» Input material:
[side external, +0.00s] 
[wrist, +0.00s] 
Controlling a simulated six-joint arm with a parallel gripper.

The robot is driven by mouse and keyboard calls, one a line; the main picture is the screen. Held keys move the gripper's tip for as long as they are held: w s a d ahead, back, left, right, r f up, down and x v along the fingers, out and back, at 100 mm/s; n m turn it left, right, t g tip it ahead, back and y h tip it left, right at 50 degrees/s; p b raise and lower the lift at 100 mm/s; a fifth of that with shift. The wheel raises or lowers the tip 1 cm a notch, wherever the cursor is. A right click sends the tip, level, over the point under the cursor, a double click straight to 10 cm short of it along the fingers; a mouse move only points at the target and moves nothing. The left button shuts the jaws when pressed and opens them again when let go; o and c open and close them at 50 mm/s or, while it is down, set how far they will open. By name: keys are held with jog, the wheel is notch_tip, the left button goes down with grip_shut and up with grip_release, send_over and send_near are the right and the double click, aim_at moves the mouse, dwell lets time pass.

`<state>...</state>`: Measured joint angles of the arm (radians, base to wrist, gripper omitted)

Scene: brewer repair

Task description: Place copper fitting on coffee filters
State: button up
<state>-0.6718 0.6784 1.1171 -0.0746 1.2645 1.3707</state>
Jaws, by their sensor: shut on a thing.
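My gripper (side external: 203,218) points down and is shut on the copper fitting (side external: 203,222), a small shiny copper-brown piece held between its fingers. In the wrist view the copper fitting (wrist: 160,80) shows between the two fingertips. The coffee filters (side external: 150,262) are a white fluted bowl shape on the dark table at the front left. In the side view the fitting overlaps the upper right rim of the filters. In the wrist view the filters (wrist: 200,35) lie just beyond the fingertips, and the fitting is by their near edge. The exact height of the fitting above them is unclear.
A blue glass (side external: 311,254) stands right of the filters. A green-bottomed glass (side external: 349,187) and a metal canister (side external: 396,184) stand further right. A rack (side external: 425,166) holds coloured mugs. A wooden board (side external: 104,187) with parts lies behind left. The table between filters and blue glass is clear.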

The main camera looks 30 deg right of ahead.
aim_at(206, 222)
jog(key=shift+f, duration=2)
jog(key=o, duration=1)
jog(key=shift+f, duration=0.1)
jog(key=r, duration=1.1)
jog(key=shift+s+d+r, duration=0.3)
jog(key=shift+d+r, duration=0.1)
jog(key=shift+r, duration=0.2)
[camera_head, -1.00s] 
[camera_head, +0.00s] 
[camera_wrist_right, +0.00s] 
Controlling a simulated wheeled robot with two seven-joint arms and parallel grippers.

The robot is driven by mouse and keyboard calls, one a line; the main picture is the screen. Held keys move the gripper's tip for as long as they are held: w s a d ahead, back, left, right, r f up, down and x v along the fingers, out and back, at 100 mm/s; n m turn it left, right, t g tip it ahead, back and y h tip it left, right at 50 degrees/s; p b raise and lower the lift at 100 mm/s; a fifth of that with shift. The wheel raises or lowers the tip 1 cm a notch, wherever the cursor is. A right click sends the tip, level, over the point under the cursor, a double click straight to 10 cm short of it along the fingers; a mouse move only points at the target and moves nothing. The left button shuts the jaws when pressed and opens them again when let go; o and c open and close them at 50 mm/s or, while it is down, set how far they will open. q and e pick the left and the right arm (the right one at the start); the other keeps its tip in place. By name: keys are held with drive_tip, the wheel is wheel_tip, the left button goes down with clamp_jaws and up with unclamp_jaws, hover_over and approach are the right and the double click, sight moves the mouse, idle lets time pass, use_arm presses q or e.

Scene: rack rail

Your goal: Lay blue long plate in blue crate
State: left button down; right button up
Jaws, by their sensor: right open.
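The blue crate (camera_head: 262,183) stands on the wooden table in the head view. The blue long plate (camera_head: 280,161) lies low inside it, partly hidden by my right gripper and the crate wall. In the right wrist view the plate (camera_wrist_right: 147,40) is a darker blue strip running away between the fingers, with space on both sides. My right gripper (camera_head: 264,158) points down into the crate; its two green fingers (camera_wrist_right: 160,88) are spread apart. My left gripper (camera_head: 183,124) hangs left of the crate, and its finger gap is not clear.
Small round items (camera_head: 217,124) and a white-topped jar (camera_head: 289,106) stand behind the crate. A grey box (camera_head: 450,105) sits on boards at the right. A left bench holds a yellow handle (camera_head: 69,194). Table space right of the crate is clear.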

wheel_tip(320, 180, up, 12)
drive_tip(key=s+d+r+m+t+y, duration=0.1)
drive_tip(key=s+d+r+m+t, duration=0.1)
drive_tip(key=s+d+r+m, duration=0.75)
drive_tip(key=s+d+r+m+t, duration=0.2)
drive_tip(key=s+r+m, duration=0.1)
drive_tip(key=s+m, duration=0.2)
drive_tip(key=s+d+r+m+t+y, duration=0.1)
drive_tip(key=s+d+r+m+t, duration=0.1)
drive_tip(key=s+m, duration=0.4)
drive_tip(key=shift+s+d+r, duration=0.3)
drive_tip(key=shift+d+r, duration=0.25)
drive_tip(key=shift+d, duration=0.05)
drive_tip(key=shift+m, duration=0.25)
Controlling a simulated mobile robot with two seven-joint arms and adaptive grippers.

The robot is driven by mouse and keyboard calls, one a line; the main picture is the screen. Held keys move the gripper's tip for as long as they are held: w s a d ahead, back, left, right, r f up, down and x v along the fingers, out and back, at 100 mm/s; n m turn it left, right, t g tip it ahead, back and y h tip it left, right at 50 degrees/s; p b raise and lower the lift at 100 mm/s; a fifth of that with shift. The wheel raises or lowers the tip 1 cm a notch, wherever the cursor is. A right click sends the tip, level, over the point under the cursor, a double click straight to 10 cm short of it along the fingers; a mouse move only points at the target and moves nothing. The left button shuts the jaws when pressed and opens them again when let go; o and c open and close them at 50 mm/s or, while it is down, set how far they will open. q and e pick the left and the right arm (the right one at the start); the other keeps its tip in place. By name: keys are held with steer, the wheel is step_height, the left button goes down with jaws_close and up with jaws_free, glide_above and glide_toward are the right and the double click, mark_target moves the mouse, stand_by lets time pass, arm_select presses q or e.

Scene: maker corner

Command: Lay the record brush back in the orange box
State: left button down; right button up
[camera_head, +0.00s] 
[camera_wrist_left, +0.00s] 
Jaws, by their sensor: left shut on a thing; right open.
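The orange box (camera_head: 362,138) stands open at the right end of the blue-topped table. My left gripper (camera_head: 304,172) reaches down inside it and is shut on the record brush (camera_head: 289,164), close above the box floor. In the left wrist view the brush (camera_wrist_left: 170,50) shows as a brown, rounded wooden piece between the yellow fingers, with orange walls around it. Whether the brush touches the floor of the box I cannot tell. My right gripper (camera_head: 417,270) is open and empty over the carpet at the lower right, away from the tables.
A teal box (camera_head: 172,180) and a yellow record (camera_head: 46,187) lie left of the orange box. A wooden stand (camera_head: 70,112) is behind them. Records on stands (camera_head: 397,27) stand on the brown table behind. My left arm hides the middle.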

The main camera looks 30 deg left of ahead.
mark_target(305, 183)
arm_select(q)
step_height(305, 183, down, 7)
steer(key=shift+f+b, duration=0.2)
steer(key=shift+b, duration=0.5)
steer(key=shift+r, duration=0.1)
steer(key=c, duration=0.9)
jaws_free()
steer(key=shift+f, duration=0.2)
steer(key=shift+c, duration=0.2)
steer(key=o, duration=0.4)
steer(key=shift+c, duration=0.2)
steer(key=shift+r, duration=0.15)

» Exercise brief: How many lines in the listing contain "Scene"? Answer with the number alone.

» Final result: 3